É nesse clima de conturbação moral que Jesus realiza sua tarefa missionária, convocando os homens à construção do reino do Amor e da Verdade no altar do próprio coração. Deixa-se batizar por João e ouve de seu primo a inicial recusa: "Não sou digno de desatar tuas sandálias".
Mas ante o ódio crescente de Herodíades e sua pressão sobre a pusilanimidade do rei, o profeta é preso, situação esta que, para Herodes, é de proteção. No entanto, sem esquecer - inconscientemente - os aborrecimentos causados a ela desde muitos séculos, a mulher do rei procura um meio de se livrar da indesejável presença de João de uma vez por todas.
Aconteceu que aproximava-se o dia da festa de mais um aniversário de Herodes, quando a corte costumava presentear o soberano e este, mostrando-se agradecido, satisfazia o desejo de quem mais e melhor o adulasse. Herodíades arquiteta seu plano. Em conluio com sua bela filha, Salomé, sugere que esta dance para o rei e a instrui quanto à recompensa que poderia advir. Chegada a festa, é hora de Salomé apresentar-se e ela dança tão divinamente que o rei se rende à beleza e à arte da moça, sua enteada, dizendo-lhe que escolha o que quiser e será atendida.
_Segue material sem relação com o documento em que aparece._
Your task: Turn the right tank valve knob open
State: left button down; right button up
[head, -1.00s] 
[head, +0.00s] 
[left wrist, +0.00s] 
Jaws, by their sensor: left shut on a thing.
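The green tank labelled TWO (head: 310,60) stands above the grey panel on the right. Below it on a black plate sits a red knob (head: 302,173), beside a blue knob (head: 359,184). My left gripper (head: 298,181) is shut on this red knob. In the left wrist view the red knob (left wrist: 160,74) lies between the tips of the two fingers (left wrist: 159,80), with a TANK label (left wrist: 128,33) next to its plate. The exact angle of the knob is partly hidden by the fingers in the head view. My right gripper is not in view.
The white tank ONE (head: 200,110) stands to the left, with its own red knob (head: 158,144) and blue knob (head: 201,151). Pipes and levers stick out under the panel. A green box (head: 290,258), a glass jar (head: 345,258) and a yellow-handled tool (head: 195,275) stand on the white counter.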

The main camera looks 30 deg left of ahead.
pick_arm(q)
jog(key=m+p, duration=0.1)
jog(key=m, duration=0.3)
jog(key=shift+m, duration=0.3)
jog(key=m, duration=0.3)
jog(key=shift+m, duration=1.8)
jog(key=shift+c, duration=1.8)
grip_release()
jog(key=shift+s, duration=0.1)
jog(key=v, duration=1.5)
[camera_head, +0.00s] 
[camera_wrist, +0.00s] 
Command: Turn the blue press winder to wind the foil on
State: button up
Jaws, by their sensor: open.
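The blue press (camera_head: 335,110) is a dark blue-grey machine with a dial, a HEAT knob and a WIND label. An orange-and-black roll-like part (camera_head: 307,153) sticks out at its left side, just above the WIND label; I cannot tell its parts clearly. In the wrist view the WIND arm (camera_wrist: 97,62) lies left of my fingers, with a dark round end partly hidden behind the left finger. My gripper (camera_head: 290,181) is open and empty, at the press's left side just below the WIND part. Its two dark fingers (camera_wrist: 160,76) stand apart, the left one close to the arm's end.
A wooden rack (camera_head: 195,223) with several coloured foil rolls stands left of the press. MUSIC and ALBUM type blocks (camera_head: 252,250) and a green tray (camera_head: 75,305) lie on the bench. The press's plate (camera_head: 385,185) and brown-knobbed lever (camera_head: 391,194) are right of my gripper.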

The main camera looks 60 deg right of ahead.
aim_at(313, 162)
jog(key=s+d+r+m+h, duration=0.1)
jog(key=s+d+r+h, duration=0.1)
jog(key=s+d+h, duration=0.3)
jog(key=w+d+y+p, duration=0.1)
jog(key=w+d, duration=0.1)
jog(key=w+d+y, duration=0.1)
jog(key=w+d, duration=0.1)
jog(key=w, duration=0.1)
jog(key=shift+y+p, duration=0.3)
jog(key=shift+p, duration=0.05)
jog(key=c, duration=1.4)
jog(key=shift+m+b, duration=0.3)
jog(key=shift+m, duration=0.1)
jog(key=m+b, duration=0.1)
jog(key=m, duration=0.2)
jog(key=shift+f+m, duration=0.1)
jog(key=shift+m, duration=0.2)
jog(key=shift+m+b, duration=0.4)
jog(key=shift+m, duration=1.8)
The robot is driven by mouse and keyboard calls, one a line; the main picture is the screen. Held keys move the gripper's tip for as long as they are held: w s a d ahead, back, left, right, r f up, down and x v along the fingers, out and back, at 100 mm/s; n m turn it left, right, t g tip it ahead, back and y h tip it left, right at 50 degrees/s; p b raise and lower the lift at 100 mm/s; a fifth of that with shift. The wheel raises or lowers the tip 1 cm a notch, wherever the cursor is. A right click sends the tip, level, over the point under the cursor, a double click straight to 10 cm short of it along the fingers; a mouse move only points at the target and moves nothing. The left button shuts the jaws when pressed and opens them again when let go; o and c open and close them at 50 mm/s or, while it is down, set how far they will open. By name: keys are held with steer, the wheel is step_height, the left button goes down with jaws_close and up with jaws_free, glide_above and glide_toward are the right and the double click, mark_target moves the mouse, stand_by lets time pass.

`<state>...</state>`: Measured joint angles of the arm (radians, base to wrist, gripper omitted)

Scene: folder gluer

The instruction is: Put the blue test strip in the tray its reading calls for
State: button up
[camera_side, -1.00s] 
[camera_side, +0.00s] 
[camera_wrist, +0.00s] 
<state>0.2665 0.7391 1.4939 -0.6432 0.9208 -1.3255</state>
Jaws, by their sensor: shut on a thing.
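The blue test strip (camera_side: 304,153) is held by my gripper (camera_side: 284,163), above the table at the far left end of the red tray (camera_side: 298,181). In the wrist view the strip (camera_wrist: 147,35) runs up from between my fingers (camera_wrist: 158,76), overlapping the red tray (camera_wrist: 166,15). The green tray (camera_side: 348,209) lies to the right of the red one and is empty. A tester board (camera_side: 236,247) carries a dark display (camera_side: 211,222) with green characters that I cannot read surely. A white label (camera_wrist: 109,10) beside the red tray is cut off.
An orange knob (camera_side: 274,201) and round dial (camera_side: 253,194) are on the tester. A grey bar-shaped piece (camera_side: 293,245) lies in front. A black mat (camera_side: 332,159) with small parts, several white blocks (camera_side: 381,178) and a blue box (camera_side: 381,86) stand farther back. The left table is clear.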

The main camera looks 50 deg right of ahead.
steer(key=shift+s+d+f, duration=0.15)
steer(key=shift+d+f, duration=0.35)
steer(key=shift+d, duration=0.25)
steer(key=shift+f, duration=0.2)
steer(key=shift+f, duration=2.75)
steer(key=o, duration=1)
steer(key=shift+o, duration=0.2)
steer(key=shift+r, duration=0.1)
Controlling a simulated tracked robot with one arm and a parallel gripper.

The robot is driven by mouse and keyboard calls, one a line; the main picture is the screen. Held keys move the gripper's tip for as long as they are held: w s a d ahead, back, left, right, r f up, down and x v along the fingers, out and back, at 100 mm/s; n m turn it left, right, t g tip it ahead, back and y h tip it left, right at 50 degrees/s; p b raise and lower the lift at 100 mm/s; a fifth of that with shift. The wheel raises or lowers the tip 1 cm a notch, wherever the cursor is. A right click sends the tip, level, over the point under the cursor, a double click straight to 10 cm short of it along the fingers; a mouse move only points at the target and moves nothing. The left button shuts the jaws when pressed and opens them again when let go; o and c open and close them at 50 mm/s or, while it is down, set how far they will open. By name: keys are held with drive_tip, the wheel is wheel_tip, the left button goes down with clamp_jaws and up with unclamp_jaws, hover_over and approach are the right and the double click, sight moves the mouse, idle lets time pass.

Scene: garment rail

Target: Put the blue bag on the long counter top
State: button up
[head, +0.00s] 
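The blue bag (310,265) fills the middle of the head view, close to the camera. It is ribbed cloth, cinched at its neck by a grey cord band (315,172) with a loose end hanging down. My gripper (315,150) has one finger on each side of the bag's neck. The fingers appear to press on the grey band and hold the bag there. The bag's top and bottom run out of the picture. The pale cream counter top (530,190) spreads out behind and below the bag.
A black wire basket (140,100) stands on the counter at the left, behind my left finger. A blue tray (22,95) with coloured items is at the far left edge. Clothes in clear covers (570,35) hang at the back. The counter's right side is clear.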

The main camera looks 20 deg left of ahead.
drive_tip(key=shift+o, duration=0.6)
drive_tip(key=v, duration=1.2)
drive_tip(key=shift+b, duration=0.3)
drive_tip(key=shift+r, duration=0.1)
Orientada pela mãe, Salomé exige, numa bandeja, a cabeça do profeta encarcerado. O rei estremece, atônito; não esperava por isso. Pedisse, a menina, outra coisa  e ele moveria céus e terras para satisfazê-la. Mas Salomé, agora sobraçada pela mãe, para não deixá-la fraquejar, não quer nada além e o rei que cumpra a palavra empenhada. Despachada, enfim, a ordem à guarda, pouco depois o carrasco traz numa bandeja prateada a cabeça sanguinolenta de João Batista, que desse modo resgata seus débitos para com Justiça Divina, submetendo-se à Lei de Causa e Efeito, demonstrando que, sim, o dito popular é correto: aqui se faz, aqui se paga.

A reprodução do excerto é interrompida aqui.